Grant your own user "fr_me0000" and "fr_xy1" inheritable ("default") read and write access to $DIR, so you can also read/write files put into the workspace by a coworker
setfacl -Rm group:bw16e001:rX,default:group:bw16e001:rX "$DIR" Grant group (Rechenvorhaben) "bw16e001" read-only access to $DIR
setfacl -Rb "$DIR" Remove all ACL rights. Standard Unix access rights apply again.

Options used:

  • -R: recursive
  • -m: modify
  • user:username:rwX user: next name is a user; rwX read, write, eXecute (only where execute is set for user)
  • default:[user|group]: set the default for user or group for new files or dierctories

Delete a Workspace

# Manually erase your workspace mySpace
ws_release mySpace

Note: workspaces are kept for some time after release. To immediately delete and free space e.g. for quota reasons, delete the files with rm before release.

Newer versions of workspace tools have a --delete-data flag that immediately deletes data.

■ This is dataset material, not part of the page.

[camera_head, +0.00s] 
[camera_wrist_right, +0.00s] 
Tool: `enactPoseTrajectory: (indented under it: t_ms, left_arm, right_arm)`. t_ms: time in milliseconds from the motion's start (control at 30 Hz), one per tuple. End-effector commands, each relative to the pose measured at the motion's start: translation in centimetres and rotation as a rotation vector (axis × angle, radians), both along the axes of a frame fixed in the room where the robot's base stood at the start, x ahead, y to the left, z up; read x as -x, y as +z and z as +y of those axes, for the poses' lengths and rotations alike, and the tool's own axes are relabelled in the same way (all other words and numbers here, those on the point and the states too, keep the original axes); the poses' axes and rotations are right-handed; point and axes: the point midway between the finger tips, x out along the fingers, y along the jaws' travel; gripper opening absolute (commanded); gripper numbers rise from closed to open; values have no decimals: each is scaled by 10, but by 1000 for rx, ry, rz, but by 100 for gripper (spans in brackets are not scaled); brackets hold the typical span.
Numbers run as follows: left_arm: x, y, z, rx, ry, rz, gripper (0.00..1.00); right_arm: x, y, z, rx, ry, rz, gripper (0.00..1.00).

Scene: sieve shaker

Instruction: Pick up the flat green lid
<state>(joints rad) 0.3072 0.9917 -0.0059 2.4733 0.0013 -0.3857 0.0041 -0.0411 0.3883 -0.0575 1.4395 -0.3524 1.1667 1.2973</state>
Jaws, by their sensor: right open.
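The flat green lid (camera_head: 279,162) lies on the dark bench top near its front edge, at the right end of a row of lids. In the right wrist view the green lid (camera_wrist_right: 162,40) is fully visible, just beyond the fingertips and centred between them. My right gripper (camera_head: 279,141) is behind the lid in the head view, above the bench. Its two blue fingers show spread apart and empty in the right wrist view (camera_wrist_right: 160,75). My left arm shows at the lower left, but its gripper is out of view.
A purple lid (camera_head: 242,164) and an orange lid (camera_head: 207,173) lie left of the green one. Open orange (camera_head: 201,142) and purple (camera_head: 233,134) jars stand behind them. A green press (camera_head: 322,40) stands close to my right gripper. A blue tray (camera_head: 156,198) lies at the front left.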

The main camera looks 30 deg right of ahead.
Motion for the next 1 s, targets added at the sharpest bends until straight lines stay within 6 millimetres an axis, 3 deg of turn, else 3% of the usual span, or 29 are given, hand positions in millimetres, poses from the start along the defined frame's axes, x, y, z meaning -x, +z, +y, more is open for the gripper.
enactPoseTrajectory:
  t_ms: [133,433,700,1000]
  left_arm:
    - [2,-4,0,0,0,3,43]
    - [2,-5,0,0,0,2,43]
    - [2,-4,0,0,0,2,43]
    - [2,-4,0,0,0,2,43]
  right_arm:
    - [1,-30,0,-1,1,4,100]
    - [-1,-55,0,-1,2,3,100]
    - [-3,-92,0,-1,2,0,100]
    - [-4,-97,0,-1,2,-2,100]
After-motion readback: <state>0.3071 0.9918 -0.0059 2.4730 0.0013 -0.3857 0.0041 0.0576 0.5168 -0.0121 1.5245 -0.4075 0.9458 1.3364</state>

Note that deleted data from workspaces is permanently lost.

Restore an Expired Workspace

For a certain (system-specific) grace time following workspace expiration, a workspace can be restored by performing the following steps:

(1) Display restorable workspaces.

ws_restore -l

(2) Create a new workspace as the target for the restore:

ws_allocate <new_workspace> <lifetime>

(3) Restore:

ws_restore <full_name_of_expired_workspace> <new_workspace>

The expired workspace has to be specified using the full name, including username prefix and timestamp suffix (otherwise, it cannot be uniquely identified). The target workspace, on the other hand, must be given with just its short name as listed by ws_list, without the username prefix.

In most cases: If the workspace is not visible/restorable, it has been permanently deleted and cannot be restored, not even by us. Please always remember, that workspaces are intended solely for temporary work data, and there is no backup of data in the workspaces. Please see the workspace page of your specific cluster in case your cluster does have some kind of backup.

Troubleshooting

  • Error: "Disk space exceeded"
    This means that there is not enough space (e.g. in your $HOME) to execute the operation. Please free up space.